Soma ne ilk, ne de son olacak. Yine unutturacaklar, yine unutacağız, yine “Ailelere tazminat verildi, yetimlere burs verildi, evler yapıldı çok şükür!” diyeceğiz ve yine evlatlarımızı o ölüm çukurlarına göndereceğiz.
Neden ümidim yok biliyormusunuz? Çünkü oradaydım. 100 bin kişilik madenci ordusu Ankara’ya yürürken oradaydım. Koşullarının iyileştirilmesini istiyorlardı, sözleşme görüşmelerini kilitleyip onları sokağa döken ücret zamlarının kabul edilmesini istiyorlardı. O destansı 5 günün sonunda ne oldu biliyor musunuz, onları yollara döken şartlar aynen kabul edildi.
Dünyada eşi benzeri görülmemiş bir işçi yürüyüşü bile unutuldu gitti. Neredeyse Zonguldak’ı unutturdular. Şehirden intikam aldılar hatta.

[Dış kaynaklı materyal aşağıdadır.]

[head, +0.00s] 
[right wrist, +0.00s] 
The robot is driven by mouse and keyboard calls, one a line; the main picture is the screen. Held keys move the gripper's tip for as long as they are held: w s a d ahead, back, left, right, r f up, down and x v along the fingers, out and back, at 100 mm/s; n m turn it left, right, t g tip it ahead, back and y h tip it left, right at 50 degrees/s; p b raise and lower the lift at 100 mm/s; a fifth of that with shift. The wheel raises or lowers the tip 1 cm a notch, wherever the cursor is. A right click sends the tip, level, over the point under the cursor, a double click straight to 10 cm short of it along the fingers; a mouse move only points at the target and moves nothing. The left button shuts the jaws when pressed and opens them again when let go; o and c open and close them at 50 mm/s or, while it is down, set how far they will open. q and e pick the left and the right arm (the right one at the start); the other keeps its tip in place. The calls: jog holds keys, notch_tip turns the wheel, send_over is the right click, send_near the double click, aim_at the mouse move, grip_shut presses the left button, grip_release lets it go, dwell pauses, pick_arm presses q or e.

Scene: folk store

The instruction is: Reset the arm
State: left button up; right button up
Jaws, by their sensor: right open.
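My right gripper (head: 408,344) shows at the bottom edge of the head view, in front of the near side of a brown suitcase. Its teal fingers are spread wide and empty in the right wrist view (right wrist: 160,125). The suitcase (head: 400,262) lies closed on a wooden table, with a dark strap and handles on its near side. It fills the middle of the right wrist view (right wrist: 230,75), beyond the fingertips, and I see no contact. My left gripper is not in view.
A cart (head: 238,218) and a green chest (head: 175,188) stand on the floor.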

1992’te Kozlu, 1995’te Sorgun, 2003’te Emenek, 2004’te Küre, 2006’da Dursunbey, 2009’da Mustafakemalpaşa, 2010’da Zonguldak, 2013’de Kozlu, 2014’de Soma... 700 madenci... 1992-2014... Büyük yürüyüşten bu güne 700 madenci...
Aynı dönemde Almanya’da bu sayı 3. İngiltere Soma gibi bir faciayı 100 yıldan uzun zamandır görmüyor. Şimdi taşeronlaşmaya karşı bir mücadele veriliyor. Çok haklı bir mücadele hatta. Hükümet içinde de karşı sesler yükseliyor. Taşeronlaşmayı yılardır hükümetler desteklememiş hatta bir hükümet projesi olarak ortaya çıkmamış gibi.
İşletmecisi taşeron olmuş, devlet olmuş, özel sektörün güclü holdingleri olmuş ne fark eder? Demokratik, insan haklarına ve çalışanların haklarına saygılı bir hukuk devletinde hepimizin hayatı devlet kurumlarının güvencesi altında değil mi?
Senede 8 bin işyerini denetleyebilecekseniz, 16 bin işçiye bir müfettiş düşecekse, daha da önemlisi; devlet kurumları hükümeti, bakanları, yasaması, yürütmesi, yargısı zihniyetini değiştirmeyecekse taşeronlaşmayı kaldırsanız ne fark eder?
Cinayeti hayatın doğal akışının bir sonucu olarak gören, çocuk işçi çalıştırmaya, kaçak işçi çalıştırmaya, sigortaların eksik ödenmesi ya da hiç ödenmemesi gerçeğine gözünü kapayan, işçi sağlığı iş güvenliği önlemlerini almayanları, kan parası geleneğiyle yargı yollarının tıkayanları hoşgören, her fırsatta işçi haklarını çiğneyen patronlarla kolkola gezen bu zihniyet değişmedikçe daha çok ağıtlar yakılacak.